The ancient Aramaic alphabet was adapted by Arameans from the Phoenician alphabet and became a distinct script by the 8th century BC. It was used to write the Aramaic language and had displaced the Paleo-Hebrew alphabet, itself a derivative of the Phoenician alphabet, for the writing of Hebrew. The letters all represent consonants, some of which are also used as matres lectionis to indicate long vowels.

The Aramaic alphabet is historically significant since virtually all modern Middle Eastern writing systems can be traced back to it as well as numerous non-Chinese writing systems of Central and East Asia.[citation needed] That is primarily from the widespread usage of the Aramaic language as both a lingua franca and the official language of the Neo-Assyrian and Neo-Babylonian Empires, and their successor, the Achaemenid Empire. Among the scripts in modern use, the Hebrew alphabet bears the closest relation to the Imperial Aramaic script of the 5th century BC, with an identical letter inventory and, for the most part, nearly identical letter shapes. The Aramaic alphabet was an ancestor to the Nabataean alphabet and the later Arabic alphabet.

Writing systems (like the Aramaic one) that indicate consonants but do not indicate most vowels other than by means of matres lectionis or added diacritical signs, have been called abjads by Peter T. Daniels to distinguish them from alphabets, such as the Greek alphabet, which represent vowels more systematically. The term was coined to avoid the notion that a writing system that represents sounds must be either a syllabary or an alphabet, which would imply that a system like Aramaic must be either a syllabary (as argued by Ignace Gelb) or an incomplete or deficient alphabet (as most other writers have said). Rather, it is a different type.

Origins[]

Bilingual Greek and Aramaic inscription by the Mauryan emperor Ashoka at Kandahar, Afghanistan, 3rd century BC.

The earliest inscriptions in the Aramaic language use the Phoenician alphabet.[2] Over time, the alphabet developed into the form shown below. Aramaic gradually became the lingua franca throughout the Middle East, with the script at first complementing and then displacing Assyrian cuneiform, as the predominant writing system.

Achaemenid Empire (The First Persian Empire)[]

Around 500 BC, following the Achaemenid conquest of Mesopotamia under Darius I, Old Aramaic was adopted by the Persians as the "vehicle for written communication between the different regions of the vast Persian empire with its different peoples and languages. The use of a single official language, which modern scholarship has dubbed as Official Aramaic, Imperial Aramaic or Achaemenid Aramaic, can be assumed to have greatly contributed to the astonishing success of the Achaemenid Persians in holding their far-flung empire together for as long as they did."[3]
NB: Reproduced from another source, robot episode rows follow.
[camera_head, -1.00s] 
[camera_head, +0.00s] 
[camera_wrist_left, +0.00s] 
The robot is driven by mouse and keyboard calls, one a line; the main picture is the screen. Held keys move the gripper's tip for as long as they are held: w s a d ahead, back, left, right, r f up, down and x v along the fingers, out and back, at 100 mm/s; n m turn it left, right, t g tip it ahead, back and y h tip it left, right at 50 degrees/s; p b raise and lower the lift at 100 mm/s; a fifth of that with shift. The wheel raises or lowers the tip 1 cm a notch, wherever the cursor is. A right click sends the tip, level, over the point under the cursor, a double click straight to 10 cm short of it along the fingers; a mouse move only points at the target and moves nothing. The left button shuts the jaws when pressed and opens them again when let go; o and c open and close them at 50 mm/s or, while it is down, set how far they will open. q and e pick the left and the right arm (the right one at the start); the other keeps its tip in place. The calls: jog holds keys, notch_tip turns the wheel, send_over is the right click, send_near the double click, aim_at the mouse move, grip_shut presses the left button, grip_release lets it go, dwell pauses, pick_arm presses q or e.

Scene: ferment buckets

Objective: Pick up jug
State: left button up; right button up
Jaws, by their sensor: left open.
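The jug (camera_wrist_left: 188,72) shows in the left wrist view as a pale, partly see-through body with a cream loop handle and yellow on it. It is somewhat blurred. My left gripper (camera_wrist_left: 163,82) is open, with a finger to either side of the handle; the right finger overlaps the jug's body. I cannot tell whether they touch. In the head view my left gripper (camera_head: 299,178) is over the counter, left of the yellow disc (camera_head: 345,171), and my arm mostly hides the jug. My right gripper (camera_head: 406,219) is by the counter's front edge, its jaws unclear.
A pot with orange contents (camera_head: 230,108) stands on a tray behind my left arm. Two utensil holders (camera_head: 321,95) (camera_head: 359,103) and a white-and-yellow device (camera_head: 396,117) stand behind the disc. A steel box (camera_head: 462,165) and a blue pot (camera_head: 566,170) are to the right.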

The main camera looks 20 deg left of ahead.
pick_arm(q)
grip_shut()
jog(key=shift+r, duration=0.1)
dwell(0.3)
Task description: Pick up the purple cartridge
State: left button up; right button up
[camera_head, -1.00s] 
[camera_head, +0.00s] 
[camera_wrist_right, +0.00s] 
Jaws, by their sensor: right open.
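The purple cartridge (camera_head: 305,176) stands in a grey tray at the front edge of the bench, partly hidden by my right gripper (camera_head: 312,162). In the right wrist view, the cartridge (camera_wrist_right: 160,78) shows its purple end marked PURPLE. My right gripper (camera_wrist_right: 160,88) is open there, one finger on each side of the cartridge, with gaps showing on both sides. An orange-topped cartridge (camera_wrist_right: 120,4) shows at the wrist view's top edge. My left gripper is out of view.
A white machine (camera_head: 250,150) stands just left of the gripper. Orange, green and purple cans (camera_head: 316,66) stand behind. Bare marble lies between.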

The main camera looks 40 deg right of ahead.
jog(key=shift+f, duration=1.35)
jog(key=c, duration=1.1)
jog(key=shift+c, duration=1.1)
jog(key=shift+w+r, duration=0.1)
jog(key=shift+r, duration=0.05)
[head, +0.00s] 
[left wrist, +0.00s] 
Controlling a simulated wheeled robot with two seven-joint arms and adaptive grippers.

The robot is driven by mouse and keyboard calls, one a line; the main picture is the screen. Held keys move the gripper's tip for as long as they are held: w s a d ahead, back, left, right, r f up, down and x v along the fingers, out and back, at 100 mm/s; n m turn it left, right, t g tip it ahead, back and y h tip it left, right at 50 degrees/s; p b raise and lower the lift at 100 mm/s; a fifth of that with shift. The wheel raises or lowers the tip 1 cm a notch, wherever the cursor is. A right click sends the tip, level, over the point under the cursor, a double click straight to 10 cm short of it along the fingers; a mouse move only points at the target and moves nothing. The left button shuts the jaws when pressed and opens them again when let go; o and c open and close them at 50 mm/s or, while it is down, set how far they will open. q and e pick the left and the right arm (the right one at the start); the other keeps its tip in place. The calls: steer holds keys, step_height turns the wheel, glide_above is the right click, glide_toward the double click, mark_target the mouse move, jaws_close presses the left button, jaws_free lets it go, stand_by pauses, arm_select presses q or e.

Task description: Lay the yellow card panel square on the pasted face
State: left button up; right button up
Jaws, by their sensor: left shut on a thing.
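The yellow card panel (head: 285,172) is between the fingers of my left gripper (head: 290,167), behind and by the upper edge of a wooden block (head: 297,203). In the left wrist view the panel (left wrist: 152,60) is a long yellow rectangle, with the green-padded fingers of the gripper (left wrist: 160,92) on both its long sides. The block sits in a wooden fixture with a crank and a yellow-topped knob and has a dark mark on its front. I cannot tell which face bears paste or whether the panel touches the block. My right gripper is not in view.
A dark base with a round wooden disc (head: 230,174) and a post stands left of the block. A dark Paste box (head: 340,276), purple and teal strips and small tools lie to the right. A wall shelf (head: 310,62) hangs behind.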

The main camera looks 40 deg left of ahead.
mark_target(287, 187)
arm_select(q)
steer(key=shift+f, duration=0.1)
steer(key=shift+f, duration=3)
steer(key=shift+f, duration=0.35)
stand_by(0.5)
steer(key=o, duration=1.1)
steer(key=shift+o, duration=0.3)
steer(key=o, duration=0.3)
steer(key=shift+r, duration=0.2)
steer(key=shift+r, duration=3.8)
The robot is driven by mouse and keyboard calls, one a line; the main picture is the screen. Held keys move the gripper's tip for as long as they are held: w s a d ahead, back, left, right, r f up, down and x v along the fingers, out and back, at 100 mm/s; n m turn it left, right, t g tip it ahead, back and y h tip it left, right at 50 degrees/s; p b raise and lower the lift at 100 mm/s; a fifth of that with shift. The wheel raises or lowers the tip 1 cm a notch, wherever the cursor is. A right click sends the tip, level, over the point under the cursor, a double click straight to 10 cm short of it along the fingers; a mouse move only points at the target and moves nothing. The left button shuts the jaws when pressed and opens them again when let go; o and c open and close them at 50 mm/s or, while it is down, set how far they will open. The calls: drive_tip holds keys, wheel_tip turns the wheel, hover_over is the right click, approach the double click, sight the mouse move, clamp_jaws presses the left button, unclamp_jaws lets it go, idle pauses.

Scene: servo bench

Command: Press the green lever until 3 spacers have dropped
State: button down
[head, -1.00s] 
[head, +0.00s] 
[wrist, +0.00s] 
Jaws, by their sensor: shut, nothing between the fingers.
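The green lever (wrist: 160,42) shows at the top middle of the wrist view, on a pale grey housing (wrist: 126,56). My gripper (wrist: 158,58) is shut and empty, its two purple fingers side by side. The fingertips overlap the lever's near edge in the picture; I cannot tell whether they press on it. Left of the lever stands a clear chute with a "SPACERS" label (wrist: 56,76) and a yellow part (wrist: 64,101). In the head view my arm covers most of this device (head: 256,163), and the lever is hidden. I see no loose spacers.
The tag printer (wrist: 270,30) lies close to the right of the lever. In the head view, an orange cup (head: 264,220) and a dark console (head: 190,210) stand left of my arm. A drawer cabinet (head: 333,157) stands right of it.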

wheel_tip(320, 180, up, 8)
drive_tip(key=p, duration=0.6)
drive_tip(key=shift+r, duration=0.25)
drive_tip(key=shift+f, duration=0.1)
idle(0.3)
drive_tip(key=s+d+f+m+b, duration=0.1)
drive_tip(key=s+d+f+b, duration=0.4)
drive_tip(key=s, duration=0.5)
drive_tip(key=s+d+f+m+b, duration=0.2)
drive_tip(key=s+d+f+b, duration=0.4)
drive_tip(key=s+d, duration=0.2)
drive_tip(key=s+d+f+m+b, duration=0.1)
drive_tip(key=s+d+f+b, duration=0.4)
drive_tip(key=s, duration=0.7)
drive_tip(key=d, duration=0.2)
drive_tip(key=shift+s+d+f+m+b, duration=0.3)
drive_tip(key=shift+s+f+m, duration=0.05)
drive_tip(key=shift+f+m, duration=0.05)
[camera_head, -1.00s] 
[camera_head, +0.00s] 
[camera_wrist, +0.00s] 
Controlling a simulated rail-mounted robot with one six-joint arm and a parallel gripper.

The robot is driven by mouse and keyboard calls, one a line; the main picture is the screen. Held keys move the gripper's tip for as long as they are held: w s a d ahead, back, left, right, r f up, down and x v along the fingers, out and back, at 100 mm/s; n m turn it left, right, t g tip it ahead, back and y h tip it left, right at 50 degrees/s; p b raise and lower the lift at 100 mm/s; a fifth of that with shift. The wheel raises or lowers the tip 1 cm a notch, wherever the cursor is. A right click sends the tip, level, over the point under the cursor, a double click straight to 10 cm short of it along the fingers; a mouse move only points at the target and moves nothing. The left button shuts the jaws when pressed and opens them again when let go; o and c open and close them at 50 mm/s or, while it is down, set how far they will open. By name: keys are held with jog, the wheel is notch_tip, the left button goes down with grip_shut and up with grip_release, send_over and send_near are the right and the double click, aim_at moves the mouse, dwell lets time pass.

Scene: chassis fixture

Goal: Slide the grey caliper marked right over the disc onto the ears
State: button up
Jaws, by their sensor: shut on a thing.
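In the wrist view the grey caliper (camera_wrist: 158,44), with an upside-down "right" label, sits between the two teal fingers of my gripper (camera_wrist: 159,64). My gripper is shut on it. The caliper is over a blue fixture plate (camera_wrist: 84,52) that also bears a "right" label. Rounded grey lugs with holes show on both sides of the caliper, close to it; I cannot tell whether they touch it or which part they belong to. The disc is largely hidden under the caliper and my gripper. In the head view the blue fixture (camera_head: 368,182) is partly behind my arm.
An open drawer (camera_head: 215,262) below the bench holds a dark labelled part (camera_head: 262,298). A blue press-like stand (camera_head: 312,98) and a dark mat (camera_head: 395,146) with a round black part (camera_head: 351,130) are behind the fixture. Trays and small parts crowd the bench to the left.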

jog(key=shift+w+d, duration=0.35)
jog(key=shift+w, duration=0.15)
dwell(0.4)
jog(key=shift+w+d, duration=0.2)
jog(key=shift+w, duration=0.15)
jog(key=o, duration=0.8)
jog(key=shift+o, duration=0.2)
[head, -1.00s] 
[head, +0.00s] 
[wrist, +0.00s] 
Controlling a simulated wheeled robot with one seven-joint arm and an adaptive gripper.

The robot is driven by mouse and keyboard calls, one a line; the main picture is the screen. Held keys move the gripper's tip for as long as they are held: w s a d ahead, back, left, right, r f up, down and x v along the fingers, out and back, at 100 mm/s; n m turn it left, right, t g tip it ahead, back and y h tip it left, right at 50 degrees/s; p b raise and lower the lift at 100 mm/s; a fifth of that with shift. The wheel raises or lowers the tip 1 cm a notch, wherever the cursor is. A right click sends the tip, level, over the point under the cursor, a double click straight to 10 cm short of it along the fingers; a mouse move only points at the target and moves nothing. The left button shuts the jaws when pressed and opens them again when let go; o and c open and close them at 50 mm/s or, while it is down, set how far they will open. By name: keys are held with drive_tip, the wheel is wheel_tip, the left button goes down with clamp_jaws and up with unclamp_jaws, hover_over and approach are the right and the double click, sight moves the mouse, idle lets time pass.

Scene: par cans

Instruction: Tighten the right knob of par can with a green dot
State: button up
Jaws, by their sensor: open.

Imperial Aramaic was highly standardised; its orthography was based more on historical roots than any spoken dialect and was inevitably influenced by Old Persian. The Aramaic glyph forms of the period are often divided into two main styles, the "lapidary" form, usually inscribed on hard surfaces like stone monuments, and a cursive form whose lapidary form tended to be more conservative by remaining more visually similar to Phoenician and early Aramaic. Both were in use through the Achaemenid Persian period, but the cursive form steadily gained ground over the lapidary, which had largely disappeared by the 3rd century BC.[4]

One of the Tayma stones: a stele with dedicatory lapidary Aramaic inscription to the god Salm. Sandstone, 5th century BC. Found in Tayma, Saudi Arabia by Charles Huber in 1884 and now in the Louvre.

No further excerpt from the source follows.